# [Given task]
Take the data below and copy exactly the lines starting at the one with "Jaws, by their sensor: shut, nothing" and finishing at the one with "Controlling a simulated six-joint", both included.

# [Data listing]
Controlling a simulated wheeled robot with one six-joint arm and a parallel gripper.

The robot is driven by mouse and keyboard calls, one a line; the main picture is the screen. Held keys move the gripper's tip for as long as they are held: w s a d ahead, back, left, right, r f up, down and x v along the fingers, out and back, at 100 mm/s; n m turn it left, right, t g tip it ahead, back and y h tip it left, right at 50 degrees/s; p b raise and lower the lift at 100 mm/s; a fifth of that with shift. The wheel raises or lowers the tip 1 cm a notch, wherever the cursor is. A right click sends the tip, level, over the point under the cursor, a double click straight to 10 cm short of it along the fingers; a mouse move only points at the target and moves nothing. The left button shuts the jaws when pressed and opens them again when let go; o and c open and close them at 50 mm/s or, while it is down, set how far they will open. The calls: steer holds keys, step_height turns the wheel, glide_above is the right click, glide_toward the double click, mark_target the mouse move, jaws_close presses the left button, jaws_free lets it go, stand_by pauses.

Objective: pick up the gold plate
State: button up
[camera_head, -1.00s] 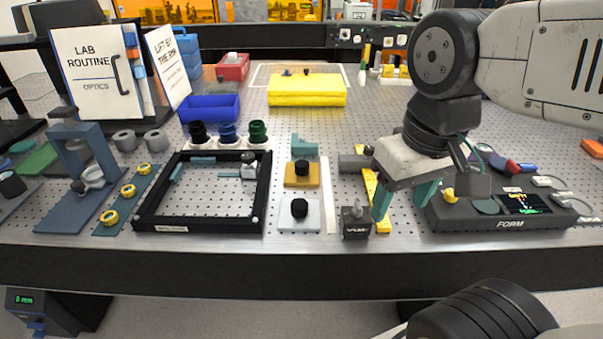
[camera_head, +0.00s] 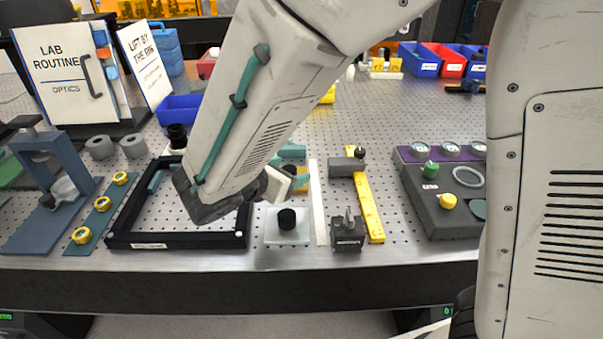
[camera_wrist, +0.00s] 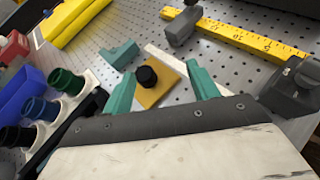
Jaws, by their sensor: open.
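The gold plate (camera_wrist: 157,94) lies flat on the perforated bench with a black knob (camera_wrist: 146,76) standing on it. In the wrist view the teal fingers of my gripper (camera_wrist: 161,84) are apart on either side of the plate and knob, with nothing between them held. In the head view my forearm and wrist hide most of the gold plate (camera_head: 304,171), and only a sliver shows beside a teal fingertip. I cannot tell the fingers' exact height above the bench.
A silver plate with a black knob (camera_head: 287,218) lies in front. A teal angled block (camera_wrist: 119,54) is behind the gold plate. The black frame (camera_head: 175,240) is to the left, and a yellow ruler (camera_head: 370,208) and dark clamp block (camera_head: 347,233) are to the right.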

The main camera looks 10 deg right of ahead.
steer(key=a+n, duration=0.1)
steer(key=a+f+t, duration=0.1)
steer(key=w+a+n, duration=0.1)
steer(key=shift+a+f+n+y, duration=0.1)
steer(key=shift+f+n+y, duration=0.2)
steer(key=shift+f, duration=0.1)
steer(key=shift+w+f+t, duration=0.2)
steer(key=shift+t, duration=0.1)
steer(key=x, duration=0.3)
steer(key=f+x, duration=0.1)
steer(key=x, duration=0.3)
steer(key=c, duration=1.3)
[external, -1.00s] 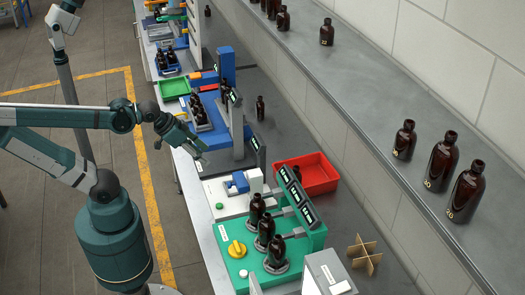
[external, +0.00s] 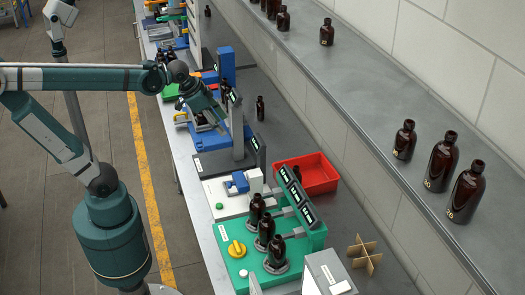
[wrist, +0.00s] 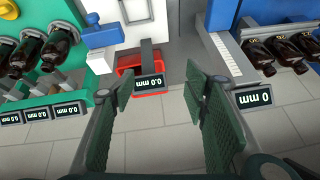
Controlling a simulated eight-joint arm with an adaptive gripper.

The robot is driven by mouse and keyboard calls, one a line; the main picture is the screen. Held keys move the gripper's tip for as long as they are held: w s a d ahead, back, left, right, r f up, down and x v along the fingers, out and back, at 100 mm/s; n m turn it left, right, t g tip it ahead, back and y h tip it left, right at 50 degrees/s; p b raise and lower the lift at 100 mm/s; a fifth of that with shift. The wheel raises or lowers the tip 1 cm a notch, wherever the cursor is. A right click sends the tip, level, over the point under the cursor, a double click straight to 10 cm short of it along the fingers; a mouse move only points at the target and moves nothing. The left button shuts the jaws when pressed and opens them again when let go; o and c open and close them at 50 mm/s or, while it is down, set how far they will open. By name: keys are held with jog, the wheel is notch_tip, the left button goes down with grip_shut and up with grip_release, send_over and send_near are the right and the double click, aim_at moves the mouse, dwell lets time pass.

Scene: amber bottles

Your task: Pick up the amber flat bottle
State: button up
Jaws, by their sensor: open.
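My gripper (external: 217,118) is open and empty above the blue fixture (external: 212,140). In the wrist view my gripper's two padded fingers (wrist: 160,100) stand wide apart with no bottle between them. Amber bottles (wrist: 285,52) lie to the right of the fingers in the wrist view, and more amber bottles (wrist: 45,50) are at the left in the green fixture. In the external view several amber bottles stand upright on the green fixture (external: 266,228). One small amber bottle (external: 260,108) stands alone on the bench. I cannot tell which bottle is the flat one.
A red bin (external: 318,176) sits behind the white fixture (external: 222,195). Digital displays (external: 296,192) rise along the fixtures. More amber bottles (external: 441,162) stand on the grey shelf (external: 420,215). A cardboard divider (external: 362,255) stands on the bench. The bench beside the wall is mostly clear.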

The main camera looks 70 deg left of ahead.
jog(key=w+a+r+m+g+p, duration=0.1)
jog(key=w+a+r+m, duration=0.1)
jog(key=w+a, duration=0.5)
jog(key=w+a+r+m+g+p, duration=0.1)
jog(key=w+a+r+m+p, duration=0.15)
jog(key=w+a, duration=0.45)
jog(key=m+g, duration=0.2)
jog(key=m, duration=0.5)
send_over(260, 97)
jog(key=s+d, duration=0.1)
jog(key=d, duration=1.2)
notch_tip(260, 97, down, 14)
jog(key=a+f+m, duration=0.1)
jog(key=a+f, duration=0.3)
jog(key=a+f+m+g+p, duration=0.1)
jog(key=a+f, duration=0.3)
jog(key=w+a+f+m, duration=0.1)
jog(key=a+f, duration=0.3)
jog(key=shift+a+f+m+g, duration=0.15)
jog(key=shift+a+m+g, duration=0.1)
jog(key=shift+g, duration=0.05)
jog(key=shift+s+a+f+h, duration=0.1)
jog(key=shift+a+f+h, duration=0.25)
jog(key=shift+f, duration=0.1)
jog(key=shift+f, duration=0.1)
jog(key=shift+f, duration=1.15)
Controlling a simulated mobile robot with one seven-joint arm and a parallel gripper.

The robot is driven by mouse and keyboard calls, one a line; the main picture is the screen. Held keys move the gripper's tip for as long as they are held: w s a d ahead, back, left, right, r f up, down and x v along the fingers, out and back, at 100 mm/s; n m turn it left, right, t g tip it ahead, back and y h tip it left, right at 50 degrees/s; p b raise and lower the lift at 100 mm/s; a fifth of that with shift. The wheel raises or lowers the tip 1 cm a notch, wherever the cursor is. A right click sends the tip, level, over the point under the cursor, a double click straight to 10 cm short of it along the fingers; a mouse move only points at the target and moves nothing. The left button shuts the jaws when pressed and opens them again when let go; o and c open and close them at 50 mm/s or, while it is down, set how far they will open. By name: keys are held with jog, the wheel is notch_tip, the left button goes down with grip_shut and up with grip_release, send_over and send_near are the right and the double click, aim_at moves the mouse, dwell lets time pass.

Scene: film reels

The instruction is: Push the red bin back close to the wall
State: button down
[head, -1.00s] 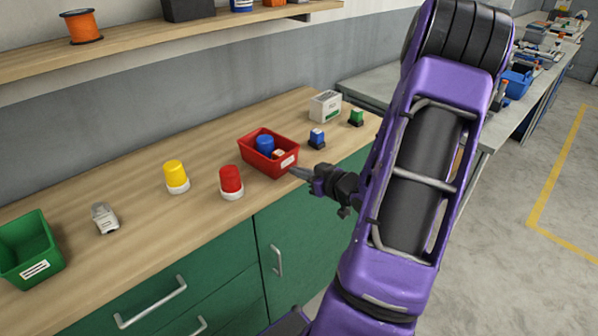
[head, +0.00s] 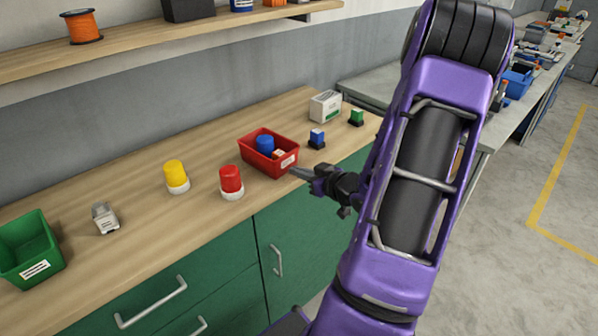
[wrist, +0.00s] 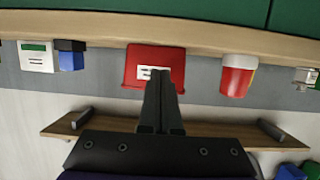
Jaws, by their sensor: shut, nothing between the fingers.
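In the wrist view the red bin (wrist: 135,66) is straight ahead of the shut fingers (wrist: 160,82). I cannot tell whether the tips touch it.
A red-and-white beacon (head: 231,182) and a yellow one (head: 176,176) stand left of the bin. A small blue item (head: 317,138), a green one (head: 356,117) and a white box (head: 325,105) stand to the right. A green bin (head: 28,249) is far left. A shelf (head: 150,48) hangs above.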

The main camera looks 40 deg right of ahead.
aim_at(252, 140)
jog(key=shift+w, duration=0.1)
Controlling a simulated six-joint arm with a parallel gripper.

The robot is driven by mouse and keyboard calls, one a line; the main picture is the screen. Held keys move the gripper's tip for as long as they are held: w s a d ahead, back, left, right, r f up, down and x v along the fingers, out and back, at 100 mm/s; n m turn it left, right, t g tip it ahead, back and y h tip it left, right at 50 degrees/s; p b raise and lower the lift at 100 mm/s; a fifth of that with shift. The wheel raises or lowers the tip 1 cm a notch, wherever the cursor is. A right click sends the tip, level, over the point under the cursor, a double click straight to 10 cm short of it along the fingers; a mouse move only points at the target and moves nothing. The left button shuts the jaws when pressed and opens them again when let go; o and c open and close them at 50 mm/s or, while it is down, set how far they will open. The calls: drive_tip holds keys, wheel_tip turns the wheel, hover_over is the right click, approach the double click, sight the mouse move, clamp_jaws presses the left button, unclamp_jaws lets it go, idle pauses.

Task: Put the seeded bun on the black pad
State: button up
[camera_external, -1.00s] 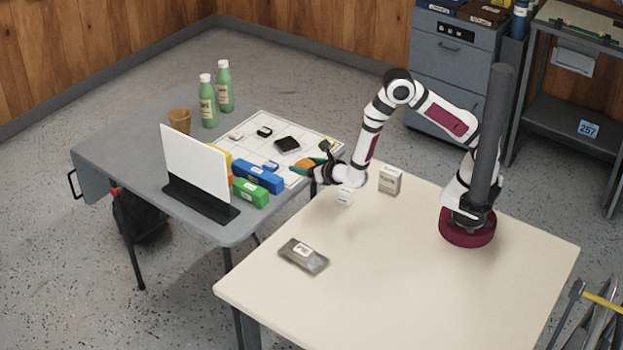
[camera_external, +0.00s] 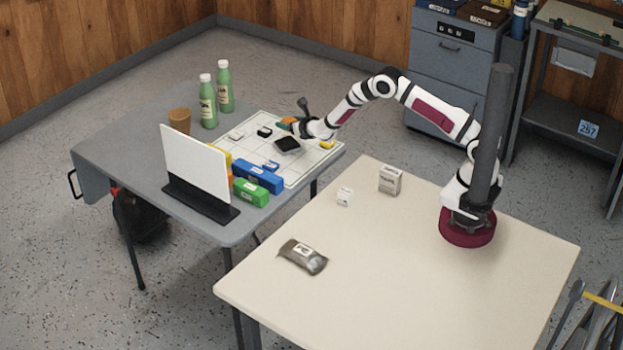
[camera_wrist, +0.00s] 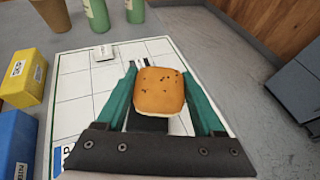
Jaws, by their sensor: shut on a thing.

# [Task response]
Jaws, by their sensor: shut, nothing between the fingers.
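In the wrist view the red bin (wrist: 135,66) is straight ahead of the shut fingers (wrist: 160,82). I cannot tell whether the tips touch it.
A red-and-white beacon (head: 231,182) and a yellow one (head: 176,176) stand left of the bin. A small blue item (head: 317,138), a green one (head: 356,117) and a white box (head: 325,105) stand to the right. A green bin (head: 28,249) is far left. A shelf (head: 150,48) hangs above.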

The main camera looks 40 deg right of ahead.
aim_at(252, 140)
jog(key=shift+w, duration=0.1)
Controlling a simulated six-joint arm with a parallel gripper.

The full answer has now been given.